Wednesday, March 14, 2007

Get Joint Venture Advice from the Right People


Where do you get advice about business and Joint Ventures? The source will determine the quality and the accuracy. Wrong advice is a surefire way to insure your failure, while good advice is the foundation of success.

Ayn Rand said, “Government ‘help’ to business is just as disastrous as government persecution... the only way a government can be of service to national prosperity is by keeping its hands off.” The fact is that government “officials” are incapable of teaching anyone about business. The government run “Self Employment Programs”, designed to get people off Unemployment Insurance and run by people who failed miserably in business and now teach other victims to do the same, are a good example. Government “Affirmative Action” is a socialist, collectivist recipe for disaster that disempowers the very people it claims to help.

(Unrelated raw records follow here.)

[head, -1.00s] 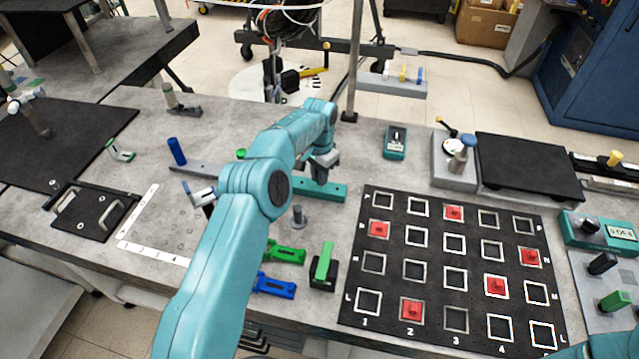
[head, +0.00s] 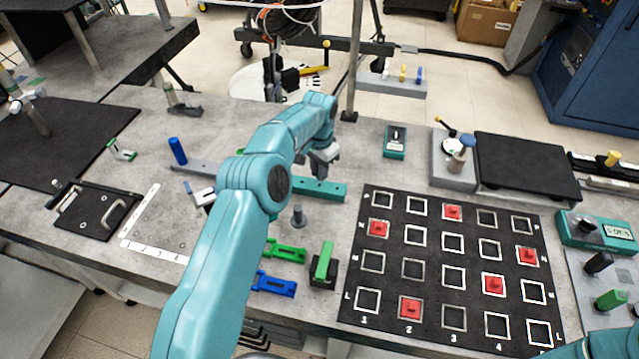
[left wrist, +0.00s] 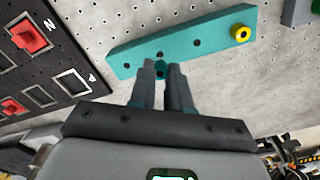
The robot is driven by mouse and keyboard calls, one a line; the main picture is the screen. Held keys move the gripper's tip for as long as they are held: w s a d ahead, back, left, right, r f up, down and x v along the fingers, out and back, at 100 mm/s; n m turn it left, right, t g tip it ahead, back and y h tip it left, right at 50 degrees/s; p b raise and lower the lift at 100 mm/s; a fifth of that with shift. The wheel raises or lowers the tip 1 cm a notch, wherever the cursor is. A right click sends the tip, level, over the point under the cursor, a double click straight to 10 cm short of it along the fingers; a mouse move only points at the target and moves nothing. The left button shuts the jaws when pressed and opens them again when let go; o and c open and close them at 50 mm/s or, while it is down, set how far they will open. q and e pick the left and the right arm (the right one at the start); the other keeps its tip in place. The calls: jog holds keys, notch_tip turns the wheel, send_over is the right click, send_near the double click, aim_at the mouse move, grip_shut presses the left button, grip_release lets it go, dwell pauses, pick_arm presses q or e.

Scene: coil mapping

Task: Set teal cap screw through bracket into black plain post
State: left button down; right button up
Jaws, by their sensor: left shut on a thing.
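My left gripper (head: 322,168) is over the teal bar-shaped bracket (head: 325,191) in the middle of the bench. In the left wrist view, its two dark fingers (left wrist: 162,68) are close together on a small teal piece, seemingly the teal cap screw (left wrist: 161,66). The fingers hide most of it. The bracket (left wrist: 200,38) lies beyond the fingertips, with dark holes along it and a yellow ring at its right end. I cannot tell whether the screw is in a hole or above one. I cannot make out a black plain post. My right gripper is not in view.
A grey post (head: 298,215) stands just in front of the bracket. Green (head: 287,251) and blue (head: 275,285) parts and a black block with a green top (head: 323,268) lie nearer. A black grid mat (head: 385,335) with red pieces lies to the right.

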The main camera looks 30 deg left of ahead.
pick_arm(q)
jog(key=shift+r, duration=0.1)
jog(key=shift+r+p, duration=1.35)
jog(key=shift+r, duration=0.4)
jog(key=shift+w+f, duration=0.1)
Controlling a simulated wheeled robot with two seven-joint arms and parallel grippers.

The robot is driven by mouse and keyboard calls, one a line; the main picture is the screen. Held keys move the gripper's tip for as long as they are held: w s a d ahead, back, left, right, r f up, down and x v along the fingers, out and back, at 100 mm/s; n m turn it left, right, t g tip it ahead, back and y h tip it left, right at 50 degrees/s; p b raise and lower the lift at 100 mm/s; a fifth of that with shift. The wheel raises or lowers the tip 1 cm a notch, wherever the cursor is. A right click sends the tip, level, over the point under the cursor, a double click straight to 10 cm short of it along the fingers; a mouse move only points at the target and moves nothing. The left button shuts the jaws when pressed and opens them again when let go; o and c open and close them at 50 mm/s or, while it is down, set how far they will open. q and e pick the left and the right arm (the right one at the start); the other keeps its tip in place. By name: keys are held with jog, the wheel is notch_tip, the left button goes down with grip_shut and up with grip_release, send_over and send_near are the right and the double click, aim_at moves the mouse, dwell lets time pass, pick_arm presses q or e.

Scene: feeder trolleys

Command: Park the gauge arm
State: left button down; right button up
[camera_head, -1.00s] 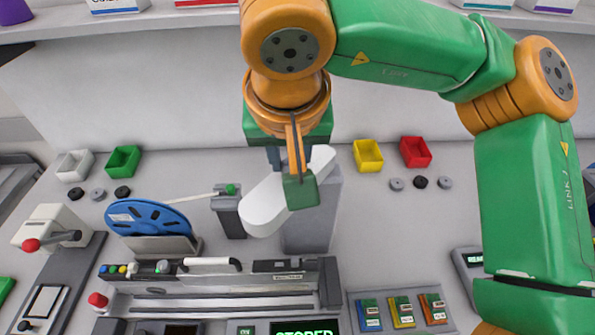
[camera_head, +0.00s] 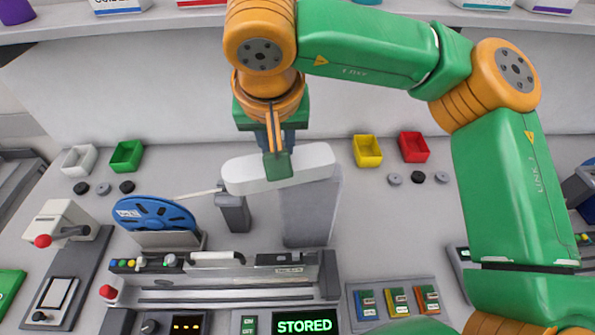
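The gauge arm (camera_head: 312,163) is a long white rounded bar on top of a grey post (camera_head: 307,212). It lies almost crosswise in the picture, its left end beyond the post and near a small dark post (camera_head: 234,212). My left gripper is not in view. A display (camera_head: 304,326) reads "STORED".
A blue reel (camera_head: 150,213) stands left of the posts. Small bins, a white one (camera_head: 78,160), a green one (camera_head: 126,155), a yellow one (camera_head: 367,151) and a red one (camera_head: 413,147), stand along the back. A grey feeder rail (camera_head: 225,280) lies in front.

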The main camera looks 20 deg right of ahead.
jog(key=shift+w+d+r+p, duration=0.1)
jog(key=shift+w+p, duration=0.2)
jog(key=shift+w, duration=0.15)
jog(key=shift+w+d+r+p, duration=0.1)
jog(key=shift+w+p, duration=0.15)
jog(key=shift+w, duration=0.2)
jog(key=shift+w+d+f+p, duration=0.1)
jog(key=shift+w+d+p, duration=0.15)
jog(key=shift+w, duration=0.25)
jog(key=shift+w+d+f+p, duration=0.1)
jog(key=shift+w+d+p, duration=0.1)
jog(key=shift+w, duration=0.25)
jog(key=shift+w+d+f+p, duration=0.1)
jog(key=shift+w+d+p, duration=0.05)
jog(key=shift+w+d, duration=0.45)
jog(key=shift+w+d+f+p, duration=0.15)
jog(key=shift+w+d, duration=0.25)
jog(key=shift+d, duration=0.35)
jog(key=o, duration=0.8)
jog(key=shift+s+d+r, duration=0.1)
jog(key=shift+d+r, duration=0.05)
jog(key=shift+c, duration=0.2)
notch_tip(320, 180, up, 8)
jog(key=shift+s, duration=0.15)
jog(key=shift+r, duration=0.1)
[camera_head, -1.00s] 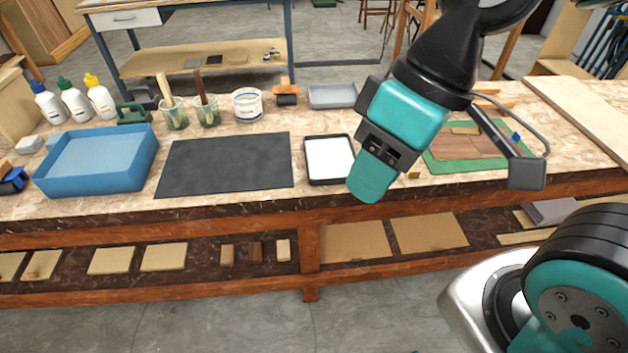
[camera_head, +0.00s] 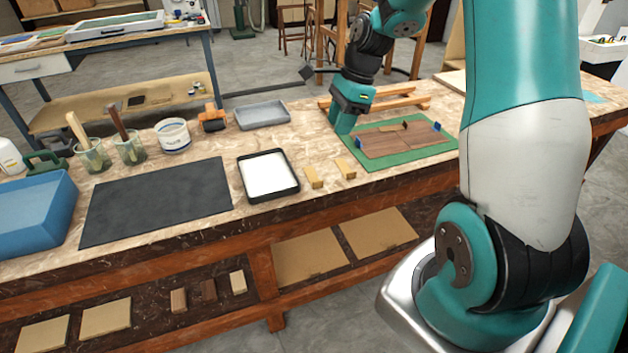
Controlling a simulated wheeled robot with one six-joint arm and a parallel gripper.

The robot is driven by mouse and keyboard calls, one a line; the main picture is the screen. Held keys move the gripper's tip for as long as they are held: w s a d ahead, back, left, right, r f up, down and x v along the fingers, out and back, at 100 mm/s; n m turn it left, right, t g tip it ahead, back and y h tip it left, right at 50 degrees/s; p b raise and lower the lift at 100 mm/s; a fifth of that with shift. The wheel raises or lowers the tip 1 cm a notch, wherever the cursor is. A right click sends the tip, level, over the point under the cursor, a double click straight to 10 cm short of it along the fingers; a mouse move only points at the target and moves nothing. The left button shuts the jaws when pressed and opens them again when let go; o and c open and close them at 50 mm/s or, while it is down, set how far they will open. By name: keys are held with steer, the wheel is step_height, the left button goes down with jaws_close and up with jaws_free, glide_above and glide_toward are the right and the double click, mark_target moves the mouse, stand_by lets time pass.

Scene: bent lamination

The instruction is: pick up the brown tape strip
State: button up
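A small tan-brown strip (camera_head: 390,128), which looks like the tape strip, lies on the brown wood sheets (camera_head: 385,143) near their far edge. The sheets lie on a green mat (camera_head: 374,164) at the right part of the bench. My gripper (camera_head: 341,127) points down over the mat's far left corner, left of the strip and apart from it. Its teal fingers are seen from the side, so whether they are open or shut cannot be told. The strip's exact shape is too small to make out.
Blue clips (camera_head: 364,142) stand at the sheets' sides, with a small dark piece (camera_head: 405,124) by the strip. Wooden bars (camera_head: 395,101) lie behind the mat. Two small wood blocks (camera_head: 314,178) and a black tray (camera_head: 271,196) are to its left.

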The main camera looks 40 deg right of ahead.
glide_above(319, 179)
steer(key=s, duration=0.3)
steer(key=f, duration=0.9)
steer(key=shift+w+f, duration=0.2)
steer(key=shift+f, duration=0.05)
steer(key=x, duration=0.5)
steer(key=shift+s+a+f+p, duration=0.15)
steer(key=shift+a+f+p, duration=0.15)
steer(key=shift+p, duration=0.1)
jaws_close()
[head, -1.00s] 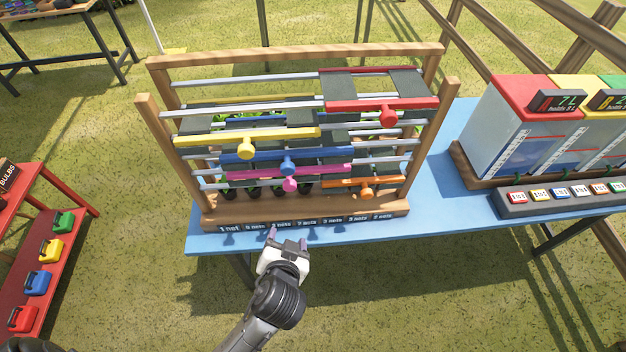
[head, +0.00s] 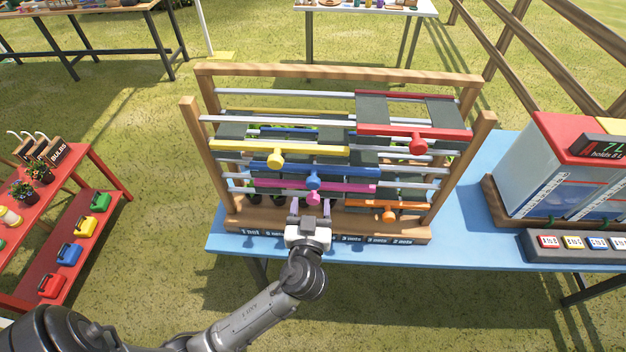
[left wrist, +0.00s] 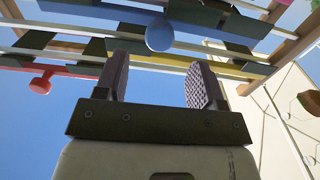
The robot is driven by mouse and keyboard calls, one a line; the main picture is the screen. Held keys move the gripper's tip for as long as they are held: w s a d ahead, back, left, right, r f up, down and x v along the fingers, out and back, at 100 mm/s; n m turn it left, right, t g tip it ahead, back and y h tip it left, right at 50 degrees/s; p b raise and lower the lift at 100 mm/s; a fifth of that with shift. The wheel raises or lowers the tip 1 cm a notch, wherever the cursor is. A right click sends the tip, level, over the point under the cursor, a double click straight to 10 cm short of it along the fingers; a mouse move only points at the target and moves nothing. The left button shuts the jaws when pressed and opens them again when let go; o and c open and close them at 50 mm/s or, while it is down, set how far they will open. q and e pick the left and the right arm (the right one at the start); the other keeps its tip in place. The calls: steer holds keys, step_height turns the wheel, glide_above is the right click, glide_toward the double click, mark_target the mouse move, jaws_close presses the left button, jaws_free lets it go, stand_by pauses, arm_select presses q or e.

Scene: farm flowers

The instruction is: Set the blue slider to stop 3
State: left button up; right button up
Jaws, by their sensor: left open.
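The blue slider (head: 340,174) is a long blue bar on a rail of the wooden frame (head: 350,72), with a round blue knob (head: 313,181) on its front. The knob also shows in the left wrist view (left wrist: 160,35), above and beyond the fingers. My left gripper (head: 311,210) is open and empty, in front of the frame's lower part and below the blue knob, apart from it. In the left wrist view its two fingers (left wrist: 152,85) stand wide apart. A label strip (head: 375,239) runs along the frame's base, partly hidden by the gripper. My right gripper is not in view.
Yellow (head: 277,158), red (head: 418,143), pink (head: 314,198) and orange (head: 389,214) knobs sit close around on other rails. The blue table (head: 470,220) carries clear tanks (head: 560,165) at right. A red shelf (head: 110,215) stands at left.

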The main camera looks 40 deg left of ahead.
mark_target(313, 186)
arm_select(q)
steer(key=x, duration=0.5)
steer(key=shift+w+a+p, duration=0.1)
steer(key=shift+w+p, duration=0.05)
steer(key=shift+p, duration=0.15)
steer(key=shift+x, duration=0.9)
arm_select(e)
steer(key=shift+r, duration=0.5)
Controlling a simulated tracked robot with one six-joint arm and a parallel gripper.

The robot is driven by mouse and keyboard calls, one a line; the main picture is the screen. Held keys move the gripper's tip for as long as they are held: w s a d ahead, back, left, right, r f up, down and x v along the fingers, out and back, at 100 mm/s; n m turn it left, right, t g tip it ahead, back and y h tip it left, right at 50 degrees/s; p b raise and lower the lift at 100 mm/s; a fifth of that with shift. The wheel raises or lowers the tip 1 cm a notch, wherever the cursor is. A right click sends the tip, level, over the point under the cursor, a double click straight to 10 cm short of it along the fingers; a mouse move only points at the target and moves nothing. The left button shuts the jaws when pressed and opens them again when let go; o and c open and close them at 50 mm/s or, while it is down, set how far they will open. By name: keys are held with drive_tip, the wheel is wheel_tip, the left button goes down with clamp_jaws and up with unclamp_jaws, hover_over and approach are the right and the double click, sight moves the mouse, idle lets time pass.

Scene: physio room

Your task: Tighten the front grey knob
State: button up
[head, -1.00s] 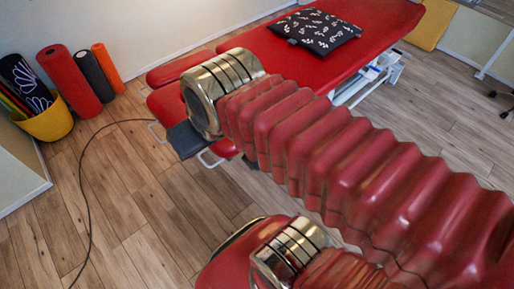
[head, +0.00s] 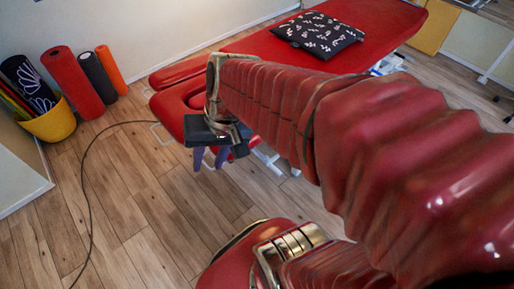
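The red treatment table (head: 262,42) stands at the back, its split head end pointing left towards my arm. I cannot make out a grey knob; my arm covers much of the table's near side. My gripper (head: 210,160) hangs below a dark block at the end of my arm, just in front of the table's head end. Its two bluish fingers point down and stand apart, with nothing visible between them. I cannot tell whether it touches anything.
A black patterned pillow (head: 318,34) lies on the table. A yellow basket (head: 52,124), a red roll (head: 72,82), a black roll (head: 97,74) and an orange roll (head: 112,70) stand by the wall. A dark cable (head: 88,190) crosses the otherwise clear wooden floor at left.

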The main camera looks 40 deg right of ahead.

The same goes for your bank manager. If your bank manager understood business, he would have a business and he’d be making real money. Right now, he has a job and he understands banking, and that’s about it; he may know something about fishing or fixing his bicycle, but definitely not business. Imagine asking a schoolteacher for business advice – that is the height of idiocy, and yet millions of vulnerable kids do just that.

Most academics do not understand business either – they understand books, exams, and qualifications. The only MBA that really matters is a Massive Bank Account. It’s like asking a virgin about childbirth or a smoker about self-discipline and healthy living. No. Go find someone who has had a few kids and you’ll get real information that is accurate and useful.

Check the source of your information. Are they online, Internet Gurus that hide behind the fake testimonials of their other online, con artist friends? Are they real? Did they ever actually make anybody any money? You can be anything and anyone online – ask your local pedophile. Deal with real people in the real world, who do real business and make real money. Do your due diligence. Look for a successful track record. I know of people who don’t have two cents to rub together, yet they offer to coach other people how to be successful. Many “business consultants” are really people who failed in their own businesses or got downsized or fired from corporate slavery.

Find people who have “been there, done that, got the T-Shirt, and survived the war”. Seek those who walk their talk. See whom they mix with – birds of the feather tend to flock together. Ask some hard questions. Do a criminal and credit check on them. Talk with their vendors, customers, competition, and parole officers before you follow their advice. Pear trees don’t bear grapes.